Speaking Tuesday at the Atlantic Council in Washington, D.C., Thomas L. McNaugher, a professor at Georgetown University, said, an amphibious assault would be “an extremely dicey operation” for a military still dominated by its army and having no recent experience in that kind of warfare.
“Right now, they’re capable of moving about two divisions at a time” over water, he said in answer to a question.
“But they’re working on” overcoming those shortfalls.
Roger Cliff, a fellow of the council’s Brent Scowcroft Center on International Security, said despite China’s 600 percent increase in real-term defense spending over the past 20 years “important weaknesses remain” in technology, logistics, training and organization.
An example he used was maintaining equipment in the field. It “has to be sent back to the factory for maintenance and repair,” making sustained operations difficult. Cliff also cited shortfalls in underway replenishment and aerial refueling.
While China has changed its military doctrine from “positional warfare” since 1995—when it launched missiles to intimidate Taiwan—to one based on surprise, deception and indirection used by the United States in Desert Storm, it still retains a centralized structure that does not “encourage risk-taking or creativity,” but “loyalty and obedience.”
In response 20 years ago to China’s attempt to cow the island, which was holding its first presidential election, the United States sent two aircraft carrier battle groups into those waters and were not detected by the Chinese.
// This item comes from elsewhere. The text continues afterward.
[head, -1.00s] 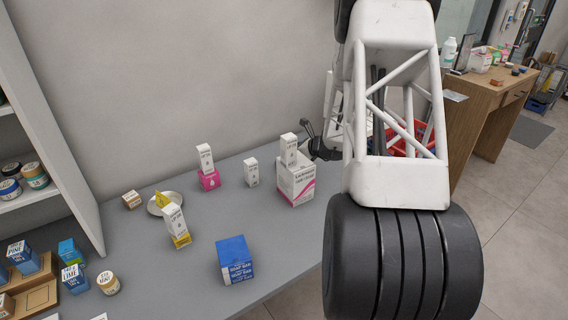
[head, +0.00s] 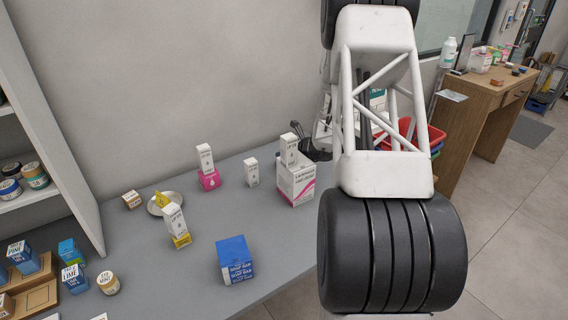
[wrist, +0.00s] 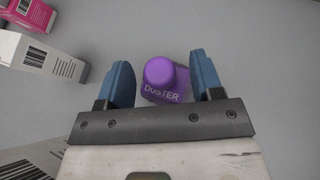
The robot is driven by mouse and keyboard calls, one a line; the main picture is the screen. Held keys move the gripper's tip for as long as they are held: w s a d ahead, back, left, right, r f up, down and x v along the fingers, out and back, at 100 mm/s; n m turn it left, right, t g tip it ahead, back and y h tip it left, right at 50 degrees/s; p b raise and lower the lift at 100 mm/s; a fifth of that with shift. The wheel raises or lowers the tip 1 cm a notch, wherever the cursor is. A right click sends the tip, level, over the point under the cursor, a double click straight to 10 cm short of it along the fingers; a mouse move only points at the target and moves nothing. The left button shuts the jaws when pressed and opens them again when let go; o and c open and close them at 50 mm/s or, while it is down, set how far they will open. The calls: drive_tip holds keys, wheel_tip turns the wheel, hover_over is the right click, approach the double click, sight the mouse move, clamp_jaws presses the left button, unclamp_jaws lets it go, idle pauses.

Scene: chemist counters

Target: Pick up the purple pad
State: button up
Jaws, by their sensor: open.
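The purple pad (wrist: 166,82), marked "DUSTER" and with a round knob, lies on the grey counter in the wrist view. My gripper (wrist: 160,62) is open, with one blue finger to the left of the pad and one to the right. The pad sits between the fingers, with a visible gap on each side. Nothing is held. In the head view the pad cannot be seen, and my gripper end is mostly hidden behind the white-and-pink carton and my arm.
The white-and-pink carton (head: 297,187) with a small box on it stands near my gripper. A small white box (head: 252,172), a pink box (head: 209,180) and a blue soap box (head: 235,262) stand farther left. In the wrist view, a white box (wrist: 38,57) lies left of my fingers.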

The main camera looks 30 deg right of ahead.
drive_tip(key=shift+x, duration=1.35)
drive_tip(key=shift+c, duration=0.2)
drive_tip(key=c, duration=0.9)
Taiwan is not a treaty partner with the United States. After recognizing the People’s Republic of China, the Congress passed the Taiwan Relations Act, which, in part, allows United States arms sales to the island.
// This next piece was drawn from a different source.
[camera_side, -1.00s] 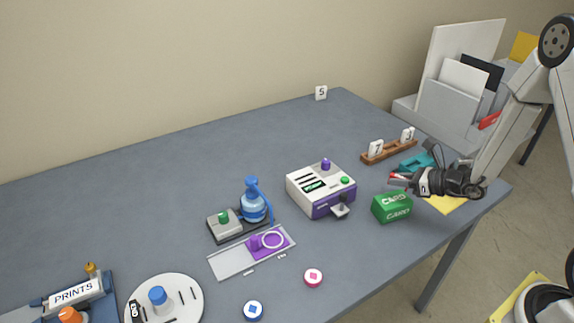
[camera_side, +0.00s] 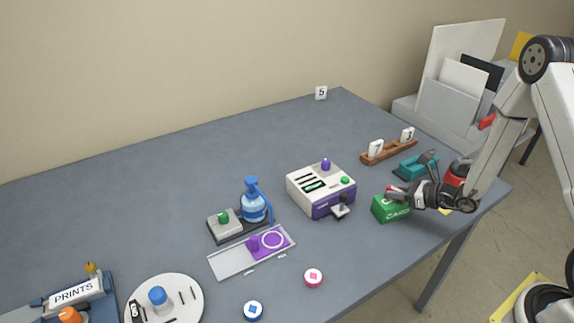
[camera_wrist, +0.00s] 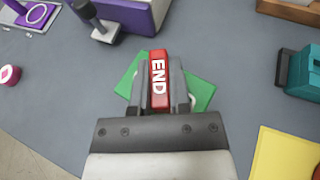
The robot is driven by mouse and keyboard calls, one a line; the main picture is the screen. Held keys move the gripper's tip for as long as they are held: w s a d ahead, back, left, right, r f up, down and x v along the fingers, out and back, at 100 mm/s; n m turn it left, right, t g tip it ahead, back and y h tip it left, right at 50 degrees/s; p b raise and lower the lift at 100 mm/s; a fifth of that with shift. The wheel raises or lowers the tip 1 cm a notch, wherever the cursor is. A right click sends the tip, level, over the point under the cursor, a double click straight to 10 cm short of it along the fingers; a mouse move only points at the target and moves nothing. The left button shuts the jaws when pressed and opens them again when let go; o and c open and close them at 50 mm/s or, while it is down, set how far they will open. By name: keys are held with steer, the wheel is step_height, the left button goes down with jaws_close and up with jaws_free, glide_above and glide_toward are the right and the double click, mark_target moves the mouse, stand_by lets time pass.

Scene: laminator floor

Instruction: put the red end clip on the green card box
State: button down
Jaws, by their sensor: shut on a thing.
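The red end clip (camera_wrist: 158,80), marked END, is between the fingers of my gripper (camera_wrist: 160,100) in the wrist view. My gripper is shut on it. The green card box (camera_side: 383,208) stands near the table's right front edge in the side view. In the wrist view the box (camera_wrist: 203,92) shows on both sides of the clip, below my fingers. In the side view my gripper (camera_side: 400,194) is at the top of the box. The clip is mostly hidden there, and I cannot tell whether it touches the box.
The white and purple laminator (camera_side: 320,190) stands left of the box, its lever (camera_side: 341,210) facing it. A teal device (camera_side: 415,166) and a wooden rack (camera_side: 389,152) are behind. A yellow sheet (camera_wrist: 287,155) lies to the right in the wrist view. A pink token (camera_side: 313,277) lies in front.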

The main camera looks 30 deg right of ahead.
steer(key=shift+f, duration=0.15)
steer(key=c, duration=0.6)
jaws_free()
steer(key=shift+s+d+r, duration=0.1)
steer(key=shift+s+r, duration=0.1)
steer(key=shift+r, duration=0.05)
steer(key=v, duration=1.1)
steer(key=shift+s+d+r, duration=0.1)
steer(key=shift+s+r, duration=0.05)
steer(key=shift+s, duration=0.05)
In a cross-straits conflict, however, Cliff said that China’s numerical superiority could “make up for organizational shortcomings.”
“The question is still out there” for Beijing in whether to try to recover Taiwan, said Tiffany Ma, the center’s director of political and security affairs. One factor that could cause Chinese to move against Taiwan is that they “no longer see time is on their side” and/or “inattention” on the part of the United States. Inattention “is really the poison here.”
Taiwan’s incoming administration, led by Tsai Ing-wen, has not ratcheted up the rhetoric with the mainland but intends to continue its defense buildup, she said. McNaugher added, based upon what is happening in Hong Kong since it reverted to Chinese control, “the Taiwanese do not want to go back to China.” Taiwan’s economy is booming.
In fact, China’s “more assertive stance” in territorial disputes in the East and South China Seas may lead to more regional support for Taiwan, Ma said.
McNaugher said that Taiwan needs to keep at improving its defenses and the United States should look at its basing strategy in the Pacific to include hardening air bases in Japan.
Cliff said Taiwanese defense investments should look to better protecting itself against air and maritime blockade or invasion. In addition to corvettes, modern submarines and mines, Taiwan “needs more platforms, more modern platforms,” such as F-16s, and mobile air-defense systems.
Taiwan earlier announced plans to spend 3 percent of its gross domestic product on defense. Those plans included spending $4 billion for eight diesel-powered submarines, but contracts have not yet been announced.
If there were a blockade, Beijing needs to realize “two can play that game,” McNaugher said, referring to the American Navy’s strong presence in the Pacific.
If there were an invasion, Ma said the Chinese “should not underestimate a people’s will to fight.”